Written instruction> Your task is to copy every line of this material exactly.

----- Information shown -----

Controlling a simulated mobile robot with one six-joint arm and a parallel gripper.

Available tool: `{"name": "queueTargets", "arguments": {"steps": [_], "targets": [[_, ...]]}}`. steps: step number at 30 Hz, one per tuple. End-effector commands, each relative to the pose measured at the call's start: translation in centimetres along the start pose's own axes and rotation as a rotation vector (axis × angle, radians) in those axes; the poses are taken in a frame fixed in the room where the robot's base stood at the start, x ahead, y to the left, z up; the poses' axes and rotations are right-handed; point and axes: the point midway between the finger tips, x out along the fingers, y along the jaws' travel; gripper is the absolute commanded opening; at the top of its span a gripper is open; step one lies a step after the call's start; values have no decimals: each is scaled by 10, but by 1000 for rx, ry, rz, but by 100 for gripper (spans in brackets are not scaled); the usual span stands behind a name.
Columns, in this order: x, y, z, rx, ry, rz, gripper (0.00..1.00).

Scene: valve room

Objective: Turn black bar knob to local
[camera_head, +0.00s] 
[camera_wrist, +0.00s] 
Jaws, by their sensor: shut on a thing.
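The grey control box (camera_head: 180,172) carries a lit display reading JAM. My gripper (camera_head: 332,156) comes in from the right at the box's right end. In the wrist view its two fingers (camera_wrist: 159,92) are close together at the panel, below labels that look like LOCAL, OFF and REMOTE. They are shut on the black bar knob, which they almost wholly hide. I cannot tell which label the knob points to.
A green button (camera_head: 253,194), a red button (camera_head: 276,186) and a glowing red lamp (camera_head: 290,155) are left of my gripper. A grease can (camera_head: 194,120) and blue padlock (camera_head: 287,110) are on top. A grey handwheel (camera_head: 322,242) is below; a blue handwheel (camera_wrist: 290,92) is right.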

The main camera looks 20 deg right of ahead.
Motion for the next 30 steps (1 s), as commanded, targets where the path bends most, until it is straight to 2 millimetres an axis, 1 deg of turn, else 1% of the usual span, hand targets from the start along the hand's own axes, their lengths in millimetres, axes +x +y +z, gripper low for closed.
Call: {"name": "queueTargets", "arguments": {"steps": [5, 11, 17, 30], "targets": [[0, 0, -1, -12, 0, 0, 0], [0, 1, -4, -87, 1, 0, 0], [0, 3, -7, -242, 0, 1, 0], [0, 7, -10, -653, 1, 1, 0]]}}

-----

Solution to this task>
Controlling a simulated mobile robot with one six-joint arm and a parallel gripper.

Available tool: `{"name": "queueTargets", "arguments": {"steps": [_], "targets": [[_, ...]]}}`. steps: step number at 30 Hz, one per tuple. End-effector commands, each relative to the pose measured at the call's start: translation in centimetres along the start pose's own axes and rotation as a rotation vector (axis × angle, radians) in those axes; the poses are taken in a frame fixed in the room where the robot's base stood at the start, x ahead, y to the left, z up; the poses' axes and rotations are right-handed; point and axes: the point midway between the finger tips, x out along the fingers, y along the jaws' travel; gripper is the absolute commanded opening; at the top of its span a gripper is open; step one lies a step after the call's start; values have no decimals: each is scaled by 10, but by 1000 for rx, ry, rz, but by 100 for gripper (spans in brackets are not scaled); the usual span stands behind a name.
Columns, in this order: x, y, z, rx, ry, rz, gripper (0.00..1.00).

Scene: valve room

Objective: Turn black bar knob to local
[camera_head, +0.00s] 
[camera_wrist, +0.00s] 
Jaws, by their sensor: shut on a thing.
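The grey control box (camera_head: 180,172) carries a lit display reading JAM. My gripper (camera_head: 332,156) comes in from the right at the box's right end. In the wrist view its two fingers (camera_wrist: 159,92) are close together at the panel, below labels that look like LOCAL, OFF and REMOTE. They are shut on the black bar knob, which they almost wholly hide. I cannot tell which label the knob points to.
A green button (camera_head: 253,194), a red button (camera_head: 276,186) and a glowing red lamp (camera_head: 290,155) are left of my gripper. A grease can (camera_head: 194,120) and blue padlock (camera_head: 287,110) are on top. A grey handwheel (camera_head: 322,242) is below; a blue handwheel (camera_wrist: 290,92) is right.

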The main camera looks 20 deg right of ahead.
Motion for the next 30 steps (1 s), as commanded, targets where the path bends most, until it is straight to 2 millimetres an axis, 1 deg of turn, else 1% of the usual span, hand targets from the start along the hand's own axes, their lengths in millimetres, axes +x +y +z, gripper low for closed.
Call: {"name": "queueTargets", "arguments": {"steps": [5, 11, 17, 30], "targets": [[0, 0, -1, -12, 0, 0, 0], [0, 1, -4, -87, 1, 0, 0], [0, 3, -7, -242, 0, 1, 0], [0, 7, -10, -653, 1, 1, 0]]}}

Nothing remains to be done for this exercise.